Ah, THe Jules is always funny, always flows. Good choice.
Pearl
omg, that didn't even look like a leech.... it so looked like a snake bite... is that what leeches look in your part of the world, j/k...
thank you for the three! (although I had already read two... d'oh)
Did my Guess of
"Is it Jordan aka Katie Price??
Cos she is a blood sucking Leech?"
count as me being one of the Five that corectly guessed??
Love Mandy Mugabe
Well at least I get to share some sort of length with Laura at last, even if it's just a wavelength.
For me this is the perfect result; I get the right answer but I don't have to suffer the prize.
Leech.
Fuck.
Thanks for all your comments. Thanks especially to Monk who is a first-time commenter - thanks for popping by and I hope you come back.
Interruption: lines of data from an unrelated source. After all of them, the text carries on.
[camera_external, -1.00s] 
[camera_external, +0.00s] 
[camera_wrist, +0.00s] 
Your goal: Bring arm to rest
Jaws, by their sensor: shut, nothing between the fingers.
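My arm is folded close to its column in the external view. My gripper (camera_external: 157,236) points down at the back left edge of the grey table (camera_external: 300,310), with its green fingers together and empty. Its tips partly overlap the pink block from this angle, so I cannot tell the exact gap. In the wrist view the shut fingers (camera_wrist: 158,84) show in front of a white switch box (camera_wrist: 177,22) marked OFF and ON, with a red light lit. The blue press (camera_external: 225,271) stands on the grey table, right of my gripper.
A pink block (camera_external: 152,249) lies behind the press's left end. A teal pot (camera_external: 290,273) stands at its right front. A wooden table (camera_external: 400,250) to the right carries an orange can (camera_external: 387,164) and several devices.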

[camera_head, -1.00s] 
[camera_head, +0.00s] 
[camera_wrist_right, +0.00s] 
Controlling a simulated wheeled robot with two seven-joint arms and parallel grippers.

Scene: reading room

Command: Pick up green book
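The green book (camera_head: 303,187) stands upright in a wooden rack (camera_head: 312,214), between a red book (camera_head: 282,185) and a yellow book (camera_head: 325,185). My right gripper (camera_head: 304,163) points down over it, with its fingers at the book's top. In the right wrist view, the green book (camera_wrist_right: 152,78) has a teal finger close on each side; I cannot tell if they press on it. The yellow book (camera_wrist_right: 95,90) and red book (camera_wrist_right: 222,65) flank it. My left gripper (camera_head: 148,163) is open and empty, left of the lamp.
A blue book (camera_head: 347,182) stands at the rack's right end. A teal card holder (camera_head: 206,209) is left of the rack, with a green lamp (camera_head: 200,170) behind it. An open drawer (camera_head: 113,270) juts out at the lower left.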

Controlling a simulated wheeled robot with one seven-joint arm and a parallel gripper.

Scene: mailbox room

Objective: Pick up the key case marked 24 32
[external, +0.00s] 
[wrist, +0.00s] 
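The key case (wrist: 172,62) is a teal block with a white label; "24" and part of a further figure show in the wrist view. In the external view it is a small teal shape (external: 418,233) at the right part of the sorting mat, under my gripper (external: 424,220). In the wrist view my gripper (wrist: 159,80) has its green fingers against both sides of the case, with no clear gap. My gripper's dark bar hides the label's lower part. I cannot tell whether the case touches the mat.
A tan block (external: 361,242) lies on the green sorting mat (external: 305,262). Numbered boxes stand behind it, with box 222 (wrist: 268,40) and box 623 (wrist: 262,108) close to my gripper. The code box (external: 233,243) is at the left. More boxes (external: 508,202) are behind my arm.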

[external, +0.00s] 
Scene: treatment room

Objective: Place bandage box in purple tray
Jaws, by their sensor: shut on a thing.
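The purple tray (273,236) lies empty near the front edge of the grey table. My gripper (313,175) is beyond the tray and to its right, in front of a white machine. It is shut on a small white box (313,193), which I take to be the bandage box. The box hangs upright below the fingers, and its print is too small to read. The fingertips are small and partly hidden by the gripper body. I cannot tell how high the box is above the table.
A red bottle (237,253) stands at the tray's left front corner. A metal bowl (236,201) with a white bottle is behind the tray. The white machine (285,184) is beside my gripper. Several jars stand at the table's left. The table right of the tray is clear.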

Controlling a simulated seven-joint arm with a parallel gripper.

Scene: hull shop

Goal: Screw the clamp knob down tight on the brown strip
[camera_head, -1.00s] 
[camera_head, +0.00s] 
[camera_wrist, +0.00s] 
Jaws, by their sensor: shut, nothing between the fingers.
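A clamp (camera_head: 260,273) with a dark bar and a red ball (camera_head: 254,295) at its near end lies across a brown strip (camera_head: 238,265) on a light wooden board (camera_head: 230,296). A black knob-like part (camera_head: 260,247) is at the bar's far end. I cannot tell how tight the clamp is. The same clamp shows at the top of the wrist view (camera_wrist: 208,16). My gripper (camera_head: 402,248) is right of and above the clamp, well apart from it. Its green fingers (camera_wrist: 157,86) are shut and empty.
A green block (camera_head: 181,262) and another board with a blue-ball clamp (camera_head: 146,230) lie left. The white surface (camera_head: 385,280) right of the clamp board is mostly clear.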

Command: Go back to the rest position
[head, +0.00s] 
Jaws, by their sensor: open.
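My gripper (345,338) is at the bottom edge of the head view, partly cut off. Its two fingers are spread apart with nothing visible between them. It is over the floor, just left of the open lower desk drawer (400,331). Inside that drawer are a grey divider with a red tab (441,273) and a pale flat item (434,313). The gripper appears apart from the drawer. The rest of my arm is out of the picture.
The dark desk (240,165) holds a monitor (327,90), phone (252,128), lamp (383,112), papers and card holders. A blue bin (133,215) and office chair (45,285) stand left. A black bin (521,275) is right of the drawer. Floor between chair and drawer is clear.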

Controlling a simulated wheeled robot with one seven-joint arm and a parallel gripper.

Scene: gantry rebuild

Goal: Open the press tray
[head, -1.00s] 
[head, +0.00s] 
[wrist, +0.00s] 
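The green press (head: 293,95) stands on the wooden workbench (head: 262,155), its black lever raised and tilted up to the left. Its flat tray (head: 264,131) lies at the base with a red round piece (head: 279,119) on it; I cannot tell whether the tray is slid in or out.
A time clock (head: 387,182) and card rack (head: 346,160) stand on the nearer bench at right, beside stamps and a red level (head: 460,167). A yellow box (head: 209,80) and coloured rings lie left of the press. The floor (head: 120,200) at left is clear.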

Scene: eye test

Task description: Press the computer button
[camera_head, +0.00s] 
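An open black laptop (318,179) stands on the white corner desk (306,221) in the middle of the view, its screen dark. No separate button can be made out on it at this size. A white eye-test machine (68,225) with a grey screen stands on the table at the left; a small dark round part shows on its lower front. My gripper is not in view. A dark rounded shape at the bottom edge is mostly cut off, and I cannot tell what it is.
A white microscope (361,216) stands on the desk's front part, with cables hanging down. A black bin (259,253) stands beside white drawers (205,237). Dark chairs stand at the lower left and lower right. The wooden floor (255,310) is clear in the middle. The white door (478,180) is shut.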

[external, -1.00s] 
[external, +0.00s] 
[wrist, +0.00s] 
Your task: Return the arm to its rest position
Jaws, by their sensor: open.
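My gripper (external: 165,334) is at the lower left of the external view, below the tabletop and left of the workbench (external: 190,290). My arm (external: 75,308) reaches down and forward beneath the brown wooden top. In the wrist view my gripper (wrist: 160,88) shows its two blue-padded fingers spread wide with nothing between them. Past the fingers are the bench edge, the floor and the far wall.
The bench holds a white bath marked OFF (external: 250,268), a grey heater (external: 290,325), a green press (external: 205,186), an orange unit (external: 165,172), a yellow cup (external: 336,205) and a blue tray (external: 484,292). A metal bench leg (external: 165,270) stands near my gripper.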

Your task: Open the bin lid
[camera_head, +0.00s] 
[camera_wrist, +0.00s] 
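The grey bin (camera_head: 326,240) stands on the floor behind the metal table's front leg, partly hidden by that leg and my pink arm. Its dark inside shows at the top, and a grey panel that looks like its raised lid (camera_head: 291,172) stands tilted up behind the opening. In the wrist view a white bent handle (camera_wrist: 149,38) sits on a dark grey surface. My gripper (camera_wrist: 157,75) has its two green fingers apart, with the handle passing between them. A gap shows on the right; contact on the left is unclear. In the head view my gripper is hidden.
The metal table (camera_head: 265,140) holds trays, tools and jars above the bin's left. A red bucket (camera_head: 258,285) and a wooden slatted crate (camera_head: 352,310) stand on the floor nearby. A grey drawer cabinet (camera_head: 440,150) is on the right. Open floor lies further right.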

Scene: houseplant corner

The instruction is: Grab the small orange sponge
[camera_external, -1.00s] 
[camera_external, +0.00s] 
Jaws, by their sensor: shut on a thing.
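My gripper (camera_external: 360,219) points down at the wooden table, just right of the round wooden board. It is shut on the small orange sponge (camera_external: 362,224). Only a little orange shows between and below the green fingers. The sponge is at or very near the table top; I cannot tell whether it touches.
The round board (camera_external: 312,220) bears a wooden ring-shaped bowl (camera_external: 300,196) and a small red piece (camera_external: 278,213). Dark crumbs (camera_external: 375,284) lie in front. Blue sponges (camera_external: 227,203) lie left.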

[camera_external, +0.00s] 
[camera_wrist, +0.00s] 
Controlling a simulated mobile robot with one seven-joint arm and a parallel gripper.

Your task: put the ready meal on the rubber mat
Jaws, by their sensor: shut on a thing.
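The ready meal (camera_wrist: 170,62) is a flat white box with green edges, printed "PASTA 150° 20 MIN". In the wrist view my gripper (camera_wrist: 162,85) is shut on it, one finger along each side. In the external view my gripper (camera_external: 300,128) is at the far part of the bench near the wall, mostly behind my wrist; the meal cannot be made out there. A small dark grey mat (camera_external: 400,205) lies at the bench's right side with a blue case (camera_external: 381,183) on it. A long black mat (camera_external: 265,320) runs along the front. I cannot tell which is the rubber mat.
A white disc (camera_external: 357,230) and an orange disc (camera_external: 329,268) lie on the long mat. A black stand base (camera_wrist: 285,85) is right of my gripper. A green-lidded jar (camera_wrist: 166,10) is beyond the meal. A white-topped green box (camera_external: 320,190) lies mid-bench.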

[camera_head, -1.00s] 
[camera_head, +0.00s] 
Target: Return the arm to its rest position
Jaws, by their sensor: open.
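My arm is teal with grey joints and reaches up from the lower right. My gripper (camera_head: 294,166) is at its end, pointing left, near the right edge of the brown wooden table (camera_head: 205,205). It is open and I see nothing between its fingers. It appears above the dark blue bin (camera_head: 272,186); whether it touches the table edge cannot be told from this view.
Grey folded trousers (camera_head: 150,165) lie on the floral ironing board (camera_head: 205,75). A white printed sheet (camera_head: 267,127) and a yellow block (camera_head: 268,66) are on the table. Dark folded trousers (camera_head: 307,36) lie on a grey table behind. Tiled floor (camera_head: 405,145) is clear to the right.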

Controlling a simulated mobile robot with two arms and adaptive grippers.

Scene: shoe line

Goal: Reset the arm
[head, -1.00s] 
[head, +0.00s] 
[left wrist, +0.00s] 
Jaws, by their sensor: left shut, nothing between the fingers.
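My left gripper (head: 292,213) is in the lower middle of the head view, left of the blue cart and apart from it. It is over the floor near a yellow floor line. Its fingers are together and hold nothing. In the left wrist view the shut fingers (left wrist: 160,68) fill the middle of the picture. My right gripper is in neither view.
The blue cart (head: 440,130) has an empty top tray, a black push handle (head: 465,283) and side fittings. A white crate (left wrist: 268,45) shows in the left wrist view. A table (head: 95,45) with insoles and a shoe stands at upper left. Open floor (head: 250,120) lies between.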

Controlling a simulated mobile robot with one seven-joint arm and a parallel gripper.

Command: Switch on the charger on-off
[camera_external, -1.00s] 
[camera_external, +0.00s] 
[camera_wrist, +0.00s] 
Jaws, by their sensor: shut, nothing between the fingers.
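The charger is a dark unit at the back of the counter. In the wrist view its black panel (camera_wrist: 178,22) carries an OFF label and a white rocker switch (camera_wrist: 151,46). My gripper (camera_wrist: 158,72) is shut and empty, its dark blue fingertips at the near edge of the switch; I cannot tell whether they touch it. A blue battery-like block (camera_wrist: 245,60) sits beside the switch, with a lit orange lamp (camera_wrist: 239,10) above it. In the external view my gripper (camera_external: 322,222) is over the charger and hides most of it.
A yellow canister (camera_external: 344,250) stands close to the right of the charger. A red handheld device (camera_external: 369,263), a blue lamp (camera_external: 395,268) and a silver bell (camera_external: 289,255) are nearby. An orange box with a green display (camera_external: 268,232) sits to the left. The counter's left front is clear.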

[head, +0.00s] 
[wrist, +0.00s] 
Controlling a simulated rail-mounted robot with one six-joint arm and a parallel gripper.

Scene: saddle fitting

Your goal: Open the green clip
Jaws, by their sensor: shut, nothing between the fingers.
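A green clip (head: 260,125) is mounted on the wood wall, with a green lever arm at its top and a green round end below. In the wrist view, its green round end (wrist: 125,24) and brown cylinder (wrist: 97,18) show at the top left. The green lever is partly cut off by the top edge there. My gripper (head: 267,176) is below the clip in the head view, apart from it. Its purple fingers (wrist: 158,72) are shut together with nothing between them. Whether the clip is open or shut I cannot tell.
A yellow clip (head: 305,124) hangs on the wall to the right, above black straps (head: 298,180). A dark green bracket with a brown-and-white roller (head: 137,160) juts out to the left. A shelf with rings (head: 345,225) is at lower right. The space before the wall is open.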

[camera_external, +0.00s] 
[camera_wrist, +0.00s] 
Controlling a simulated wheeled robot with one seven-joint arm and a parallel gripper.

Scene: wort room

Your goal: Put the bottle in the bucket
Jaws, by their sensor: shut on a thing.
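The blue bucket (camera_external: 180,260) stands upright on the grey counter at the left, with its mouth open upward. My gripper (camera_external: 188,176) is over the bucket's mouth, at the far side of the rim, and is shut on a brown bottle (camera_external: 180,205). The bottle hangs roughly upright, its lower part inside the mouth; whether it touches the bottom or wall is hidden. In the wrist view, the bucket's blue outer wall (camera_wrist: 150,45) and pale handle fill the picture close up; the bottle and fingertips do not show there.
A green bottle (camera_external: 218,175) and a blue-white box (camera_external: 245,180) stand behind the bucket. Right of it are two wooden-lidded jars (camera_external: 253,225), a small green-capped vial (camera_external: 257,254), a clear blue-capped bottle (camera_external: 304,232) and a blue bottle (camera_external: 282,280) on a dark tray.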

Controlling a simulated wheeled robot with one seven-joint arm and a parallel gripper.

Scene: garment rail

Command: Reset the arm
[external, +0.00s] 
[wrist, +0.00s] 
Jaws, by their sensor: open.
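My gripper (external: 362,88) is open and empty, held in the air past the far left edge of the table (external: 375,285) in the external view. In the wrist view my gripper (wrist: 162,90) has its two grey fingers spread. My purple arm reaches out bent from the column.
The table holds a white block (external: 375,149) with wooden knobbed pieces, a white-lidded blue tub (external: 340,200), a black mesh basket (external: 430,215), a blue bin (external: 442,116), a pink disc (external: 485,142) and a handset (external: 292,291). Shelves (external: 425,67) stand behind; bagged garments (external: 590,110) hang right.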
IMPORTANT COMPETITION NEWS - our winner did not want to claim the prize! I’m trying not to take that personally. But it does mean there will be another competition on Sunday. Stay tuned.
To respond to some of the things you’ve said:
VA - Even a C minus comment from you is pretty good.
Jules - You could make a post about skinning leprous cats funny. You’re that good.
Mo - Bakers are good. But master bakers are just wankers. Oh wait, that’s masturbaters.
Juli - I think that was a toaster. For another clue.
Monk - That’s not what leeches look like in any part of any world. It’s plain scary.
Mandy Mugabe - Yes, you were one of the correct answers. Extra points for effort.
Still_lemonade - If you’d won, I would have known not to even offer you the prize don’t worry.
Molly - Don’t take it too personally. You’re in with a chance for the next competition!